James D. Wright and Peter Rossi, "Armed and Considered Dangerous", (Aldine 1986, 2nd ed 2008, ISBN-13: 978-0202362427), US NIJ Felon Survey of 1,874 convicts who had committed armed crimes and were serving time in 18 prisons in 10 different states. A link to the author's summation:
http://www.rkba.org/research/wright/armed-criminal.summary.html
Wright & Rossi were hired by the Carter Admnistration to investigate links between guns and violence in 1977 and published their first study in 1981 which became the book "Under the Gun" (Aldine 1983 1st ed). Wright, Rossi and Kleck are all noted for being political liberal, originally true believers in gun control until their research made them skeptical.
Propaganda is just that...doesn't matter which side it comes from.
It was not Kleck & Gertz who claimed "guns stop crime 2.4 million times per year"; they and the other defensive gun use surveyors do make the claim guns are used defensively from 108,000 to 4,700,000 times per year.

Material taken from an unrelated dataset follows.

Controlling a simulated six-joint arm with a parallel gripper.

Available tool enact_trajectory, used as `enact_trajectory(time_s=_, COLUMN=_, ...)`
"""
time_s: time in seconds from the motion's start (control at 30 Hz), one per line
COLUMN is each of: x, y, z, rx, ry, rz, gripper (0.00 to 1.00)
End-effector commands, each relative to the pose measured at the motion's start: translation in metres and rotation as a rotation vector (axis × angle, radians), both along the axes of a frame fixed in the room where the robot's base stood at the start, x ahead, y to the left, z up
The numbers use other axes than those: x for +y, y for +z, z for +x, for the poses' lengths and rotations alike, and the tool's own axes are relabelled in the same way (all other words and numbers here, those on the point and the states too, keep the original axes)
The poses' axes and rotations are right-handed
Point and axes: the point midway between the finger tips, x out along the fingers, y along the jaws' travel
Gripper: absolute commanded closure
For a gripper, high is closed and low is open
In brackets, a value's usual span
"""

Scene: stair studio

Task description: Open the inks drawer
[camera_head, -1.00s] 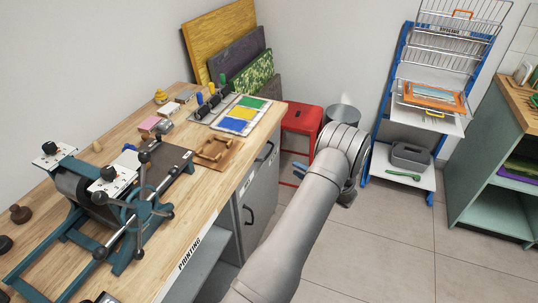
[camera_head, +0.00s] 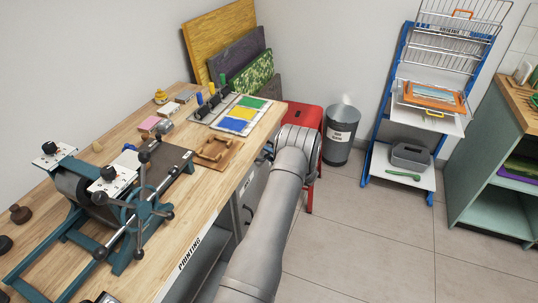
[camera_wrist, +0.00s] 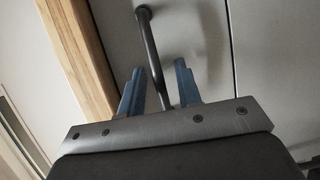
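In the wrist view my gripper (camera_wrist: 158,84) is open, with its two blue fingers on either side of a dark bar handle (camera_wrist: 147,38). A gap shows between the handle and the fingers. The handle is on a grey front (camera_wrist: 195,30) under the wooden bench top, and this front looks shut. I cannot read a label that marks it as the inks drawer. In the head view my arm's wrist hides the gripper and most of this front. A lower handle shows on the grey cabinet (camera_head: 247,213).
The wooden bench top (camera_head: 190,205) runs along the left, with a teal press (camera_head: 130,205) and ink plates (camera_head: 240,120) on it. A grey bin (camera_head: 340,135) and a blue rack (camera_head: 376,135) stand beyond. The floor at right is clear.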

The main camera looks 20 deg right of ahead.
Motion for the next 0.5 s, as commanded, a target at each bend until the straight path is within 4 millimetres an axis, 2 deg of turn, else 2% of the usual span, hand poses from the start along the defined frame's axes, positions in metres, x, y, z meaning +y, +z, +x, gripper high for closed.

The Kleck and Gertz study was presented at the Guns and Violence Symposium at Northwestern University, School of Law, after being vetted around at several gatherings of criminologists for comment and criticism.
Kleck & Gertz gave their methodology and their data to academic peers for review and discussion. You don't do that if you are fabricating partisan propaganda.
Gary Kleck and Marc Gertz, "Armed Resistance to Crime: The Prevalence and Nature of
Self-Defense with a Gun", 86 J. Crim. Law & Criminology 150 (1995)
aka National Self Defense Survey (NSDS) of 1994. A transcription in html has been posted at GunCite as
http://www.guncite.com/gcdgklec.html but it is originally a peer reviewed academic article published in an established journal
Journal of Criminal Law and Criminology,
It even sparked an article "A Tribute to a View I Have Opposed," by Marvin E. Wolfgang, starting on page 188 of the conference issue dedicated to the symposium. Wolfgang openly had declared "If I were Mustapha Mond of Brave New World, I would eliminate all guns from the civilian population and maybe even from the police. I hate guns--ugly, nasty instruments designed to kill people." He then went on to praise Kleck and Gertz for "methodologically sound research" in support of a view--that guns had significant defensive use--that he had formerly dismissed out of hand.
Kleck & Gertz (1995) also tabulates ten national level and three state level surveys on defensive gun use (DGU), all of which used slightly different methodologies, but which showed projections of 764,000 to 3,600,000 DGUs per year. Some were commissioned by pro-gun control groups, like the 1981 Peter D. Hart survey that projected 1.8 million DGUs. Which makes the Kleck & Gertz estimate of 2.4 million DGUs pretty middle-of-the-pack.
The Kleck 1994 National Self-Defense Survey asked everyone in the sample "Within the past five years, have you yourself or another member of your household used a gun, even if it was not fired, for self-protection or for the protection of property at home, work, or elsewhere? Please do not include military service, police work, or work as a security guard."
The question can be raised whether all threatening situations resulting in "defensive gun use" (DGU) in the surveys would be classed as a "crime" by the FBI UCR.
By the way, the NSPOF survey projected 1.5 million people using guns defensively 4.7 million times per year.